**GIVEN EXERCISE:**
A single run of lines is to be printed exactly: starting at the line with "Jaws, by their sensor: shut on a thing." and ending at the line with "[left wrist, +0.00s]", both included. Leave the pictures out.

**SOURCE DATA:**

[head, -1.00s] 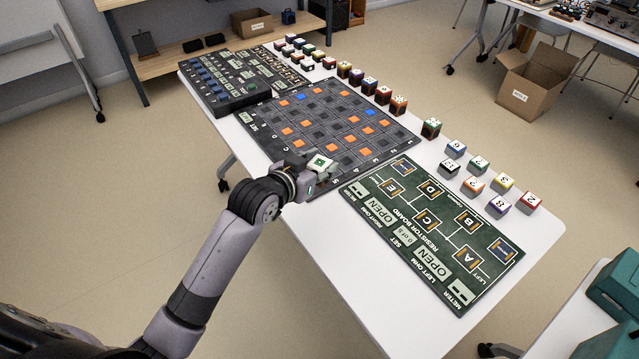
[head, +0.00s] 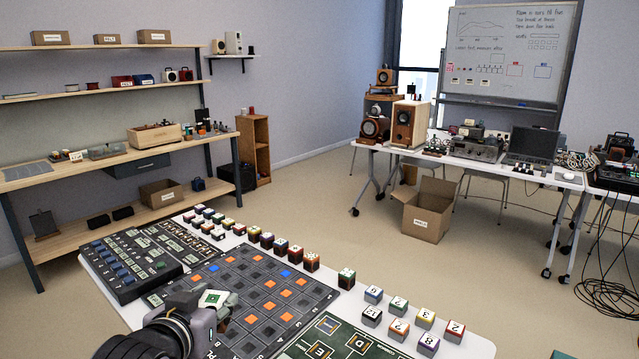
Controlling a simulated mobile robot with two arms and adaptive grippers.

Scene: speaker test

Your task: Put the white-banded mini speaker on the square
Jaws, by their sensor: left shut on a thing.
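My left gripper (head: 222,312) is shut on a small block with a white top and a green square mark (head: 214,298). It holds the block at the near edge of the dark grid board (head: 322,296), which has orange, blue and dark squares. Whether the block touches the board cannot be told. Its sides are mostly hidden by the fingers. My right gripper is not in view.
Several small blocks (head: 311,262) line the white table's (head: 470,345) far edge, beside a green resistor board (head: 365,345) and a dark switch panel (head: 125,265). Large speakers (head: 408,125) stand on a back table. A cardboard box (head: 427,212) sits on open floor.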

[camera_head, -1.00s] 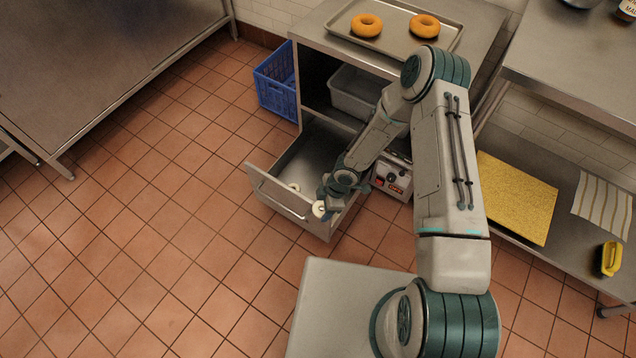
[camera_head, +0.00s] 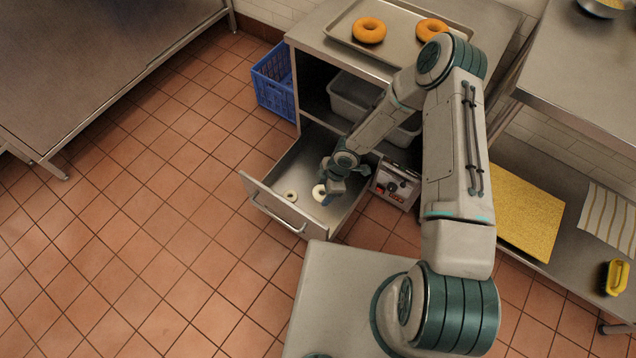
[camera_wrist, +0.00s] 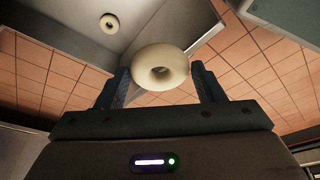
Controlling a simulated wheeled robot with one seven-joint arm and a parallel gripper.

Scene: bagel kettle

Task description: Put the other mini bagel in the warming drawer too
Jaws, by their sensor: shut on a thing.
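The open warming drawer (camera_head: 262,200) juts out low from the steel cabinet. One pale mini bagel (camera_head: 290,196) lies on its floor near the front; it also shows in the wrist view (camera_wrist: 109,23). My gripper (camera_head: 326,194) is over the drawer, right of that bagel. It is shut on the second pale mini bagel (camera_wrist: 160,67), which sits between the two fingers in the wrist view. The held bagel also shows in the head view (camera_head: 318,192). Its height above the drawer floor is hard to tell.
Two orange-brown bagels (camera_head: 369,31) lie on a tray (camera_head: 336,37) atop the cabinet. A control box (camera_head: 396,186) stands just right of the drawer. A blue crate (camera_head: 272,80) is left of the cabinet. A yellow mat (camera_head: 520,210) lies on the right shelf. The left floor is clear.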

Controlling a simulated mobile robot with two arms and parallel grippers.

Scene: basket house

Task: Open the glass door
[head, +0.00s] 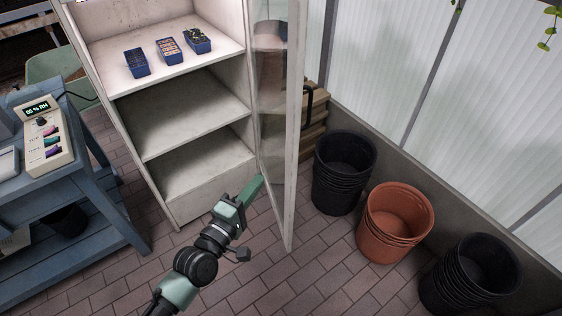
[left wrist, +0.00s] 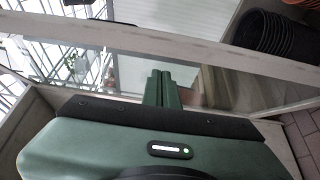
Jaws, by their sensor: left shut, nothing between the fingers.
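The glass door (head: 272,100) of the white cabinet (head: 190,190) stands swung out to the right in the head view, with its pale frame edge toward me. A dark handle (head: 308,103) is on its outer side. My left gripper (head: 256,186) is shut and empty, at the lower part of the door's inner side. In the left wrist view its closed green fingers (left wrist: 161,88) point at the glass and door frame (left wrist: 200,53). I cannot tell whether they touch the door. My right gripper is not in view.
Three blue trays (head: 170,50) sit on the cabinet's upper shelf. Black pots (head: 343,170), terracotta pots (head: 394,222) and more black pots (head: 470,275) stand right of the door. A blue bench (head: 60,200) with a meter (head: 42,135) stands left.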

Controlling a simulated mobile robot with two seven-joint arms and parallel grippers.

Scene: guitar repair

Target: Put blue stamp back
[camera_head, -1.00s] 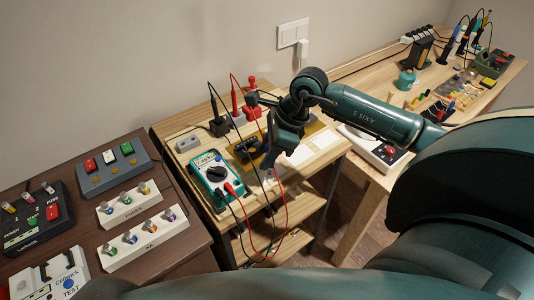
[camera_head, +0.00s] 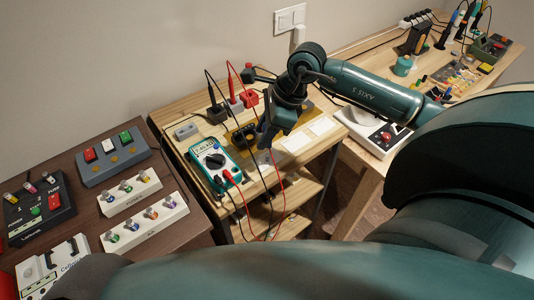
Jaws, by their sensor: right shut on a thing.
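My right gripper (camera_head: 265,143) points down over the small wooden table (camera_head: 180,107), above the brown mat right of the multimeter. It is shut on a small thing that I cannot make out; fingers, shadow and cables hide it. I cannot pick out a blue stamp for sure in this view. Small dark pieces (camera_head: 243,135) stand on the mat just left of the gripper. My left gripper is not in view.
A teal multimeter (camera_head: 213,162) with red and black leads lies close left of the gripper. The leads hang across the work area. Black (camera_head: 216,113) and red (camera_head: 250,98) blocks stand behind. White cards (camera_head: 306,137) lie right. Pedals (camera_head: 112,157) fill the left table.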

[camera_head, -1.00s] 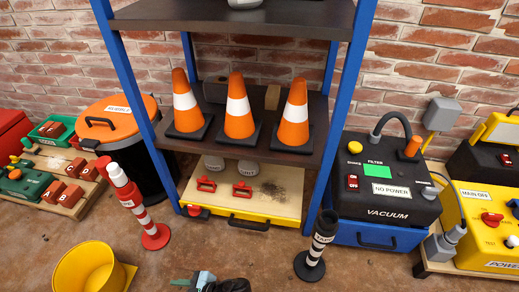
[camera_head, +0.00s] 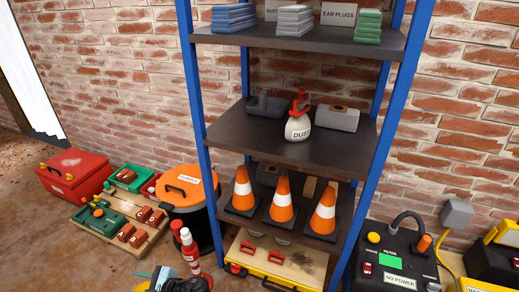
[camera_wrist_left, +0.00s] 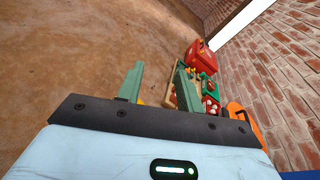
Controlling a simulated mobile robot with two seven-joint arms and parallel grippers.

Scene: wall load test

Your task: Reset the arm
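My left gripper (camera_head: 160,272) shows at the bottom edge of the head view, left of the shelf rack. In the left wrist view its two green fingers (camera_wrist_left: 158,84) stand apart with a gap between them. No object is held between them; brown floor and a bit of yellow show beyond. My right gripper is in neither view.
Left are a red toolbox (camera_head: 73,172), a wooden board (camera_head: 117,212), an orange-lidded bin (camera_head: 186,188) and a red-white post (camera_head: 191,252).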

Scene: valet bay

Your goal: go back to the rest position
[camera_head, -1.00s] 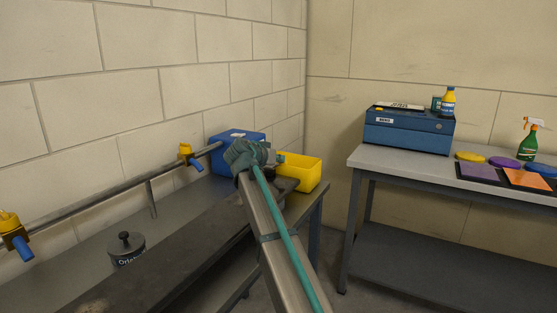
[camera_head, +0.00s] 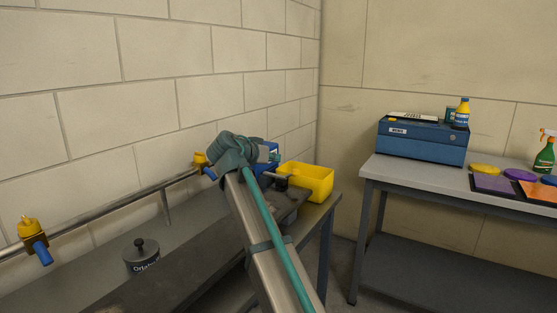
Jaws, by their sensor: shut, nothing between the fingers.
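My arm rises from the bottom centre of the head view as a steel link with a teal tube. It ends in a bulky teal joint in front of the wall, at the far end of the bench.
Below the arm is a grey bench (camera_head: 75,284) with a lidded dark pot (camera_head: 142,257). A rail (camera_head: 120,207) with yellow-and-blue fittings runs along the wall. A yellow bin (camera_head: 308,181) and a partly hidden blue box (camera_head: 273,152) stand beyond. A table (camera_head: 400,172) with a blue case (camera_head: 422,145) is right.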

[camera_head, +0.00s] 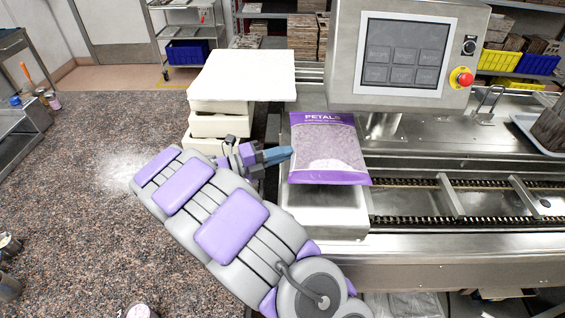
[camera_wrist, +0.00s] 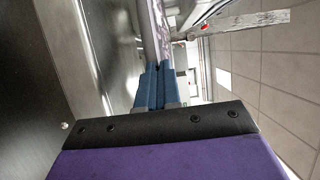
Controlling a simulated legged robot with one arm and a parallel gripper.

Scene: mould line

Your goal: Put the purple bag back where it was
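The purple bag (camera_head: 328,150), marked PETALS with a clear window of pale purple petals, is over a white block (camera_head: 325,213) at the conveyor's left end, below the control screen. Whether it rests on the block or hangs just above it I cannot tell. My gripper (camera_head: 287,154) reaches it from the left, its blue fingertips at the bag's left edge. In the wrist view the fingers (camera_wrist: 157,85) are close together, with the bag's edge (camera_wrist: 154,40) running into them, so they look shut on it. The fingertips' contact is partly hidden.
A stack of white blocks with a wide white slab (camera_head: 242,75) on top stands left of the bag. The control screen box (camera_head: 405,50) with a red stop button overhangs behind right. The conveyor (camera_head: 470,200) runs right.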

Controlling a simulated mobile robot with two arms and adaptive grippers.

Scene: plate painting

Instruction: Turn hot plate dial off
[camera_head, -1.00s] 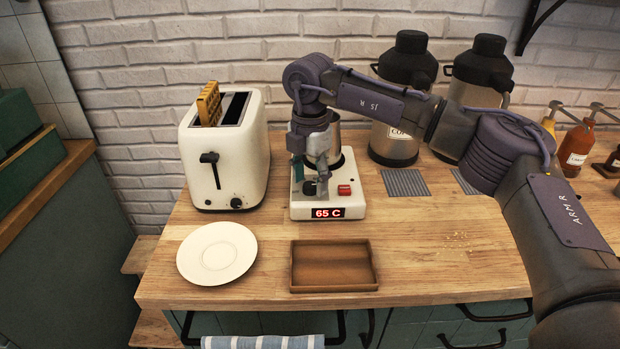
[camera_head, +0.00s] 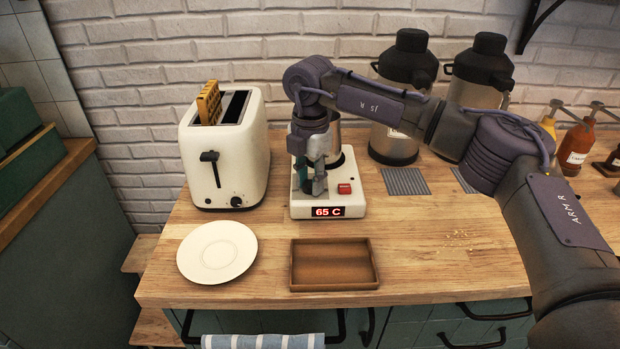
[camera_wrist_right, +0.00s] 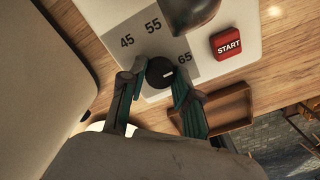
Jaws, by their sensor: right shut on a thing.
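The white hot plate (camera_head: 352,172) stands on the counter, its red display reading 65 C. Its black dial (camera_wrist_right: 160,73) shows in the right wrist view, beside the printed numbers 45, 55 and 65. A red START button (camera_wrist_right: 226,43) sits to the right of the dial. My right gripper (camera_wrist_right: 161,76) has one finger on each side of the dial and is shut on it. In the head view my right gripper (camera_head: 311,186) points down at the front left of the hot plate and hides the dial. My left gripper is not in view.
A metal pot (camera_head: 335,142) stands on the hot plate behind my gripper. A cream toaster (camera_head: 232,160) is close on the left. A white plate (camera_head: 217,252) and a wooden tray (camera_head: 334,285) lie in front. Steel flasks (camera_head: 393,143) stand at the back right.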

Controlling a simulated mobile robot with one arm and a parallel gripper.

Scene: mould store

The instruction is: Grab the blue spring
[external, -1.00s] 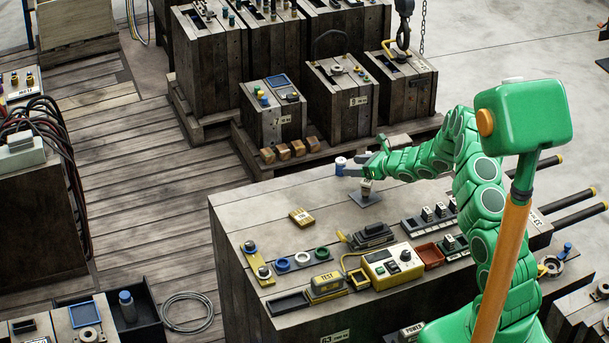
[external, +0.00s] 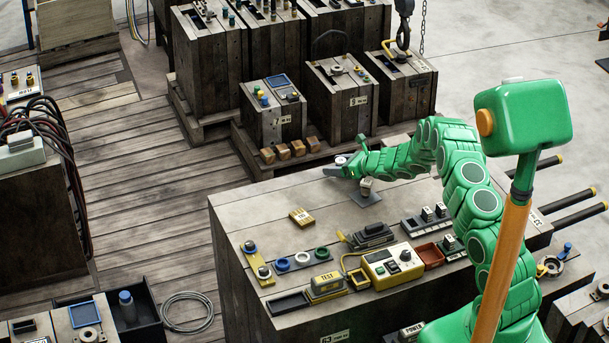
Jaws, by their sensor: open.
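A small round piece with a pale top (external: 341,160), apparently the blue spring, stands at the far left edge area of the wooden bench (external: 262,205). Its side is now mostly hidden by my gripper. My gripper (external: 339,166) is open and low over the bench, with its fingers close around or beside this piece. I cannot tell whether they touch it.
A small block on a dark plate (external: 364,197) stands just below my wrist. A blue ring (external: 283,265), a yellow meter (external: 391,265) and a red tray (external: 430,255) fill the near side.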

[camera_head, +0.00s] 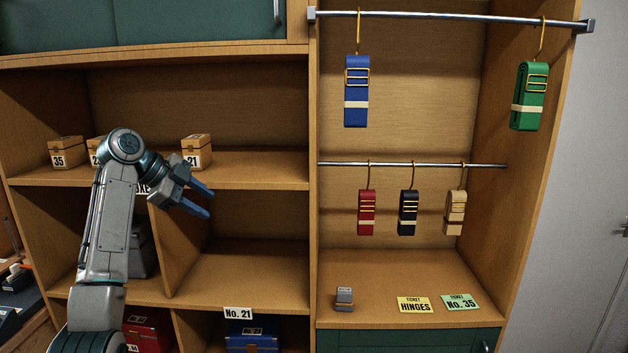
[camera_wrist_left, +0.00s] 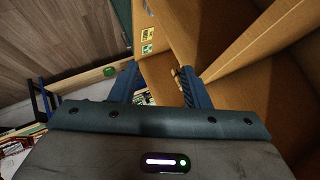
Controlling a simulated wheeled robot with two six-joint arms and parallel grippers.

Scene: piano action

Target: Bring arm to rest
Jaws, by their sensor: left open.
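My left gripper (camera_head: 203,202) is open and empty in the head view. It hangs in front of the left shelving, just below the shelf that bears the small numbered boxes, with its blue fingers pointing right. In the left wrist view the two fingers (camera_wrist_left: 157,82) stand apart with nothing between them. My left arm (camera_head: 112,220) rises from the lower left and bends at the top towards the gripper. My right gripper is in neither view.
A box marked 21 (camera_head: 197,151) and a box marked 35 (camera_head: 66,152) stand on the upper shelf (camera_head: 260,182). Blue (camera_head: 357,92) and green (camera_head: 530,97) straps hang at the right, with several smaller ones below. Yellow (camera_head: 415,304) and green (camera_head: 461,302) tickets lie beneath.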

**WRITTEN RESPONSE:**
Jaws, by their sensor: shut on a thing.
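The open warming drawer (camera_head: 262,200) juts out low from the steel cabinet. One pale mini bagel (camera_head: 290,196) lies on its floor near the front; it also shows in the wrist view (camera_wrist: 109,23). My gripper (camera_head: 326,194) is over the drawer, right of that bagel. It is shut on the second pale mini bagel (camera_wrist: 160,67), which sits between the two fingers in the wrist view. The held bagel also shows in the head view (camera_head: 318,192). Its height above the drawer floor is hard to tell.
Two orange-brown bagels (camera_head: 369,31) lie on a tray (camera_head: 336,37) atop the cabinet. A control box (camera_head: 396,186) stands just right of the drawer. A blue crate (camera_head: 272,80) is left of the cabinet. A yellow mat (camera_head: 520,210) lies on the right shelf. The left floor is clear.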

Controlling a simulated mobile robot with two arms and parallel grippers.

Scene: basket house

Task: Open the glass door
[head, +0.00s] 
[left wrist, +0.00s] 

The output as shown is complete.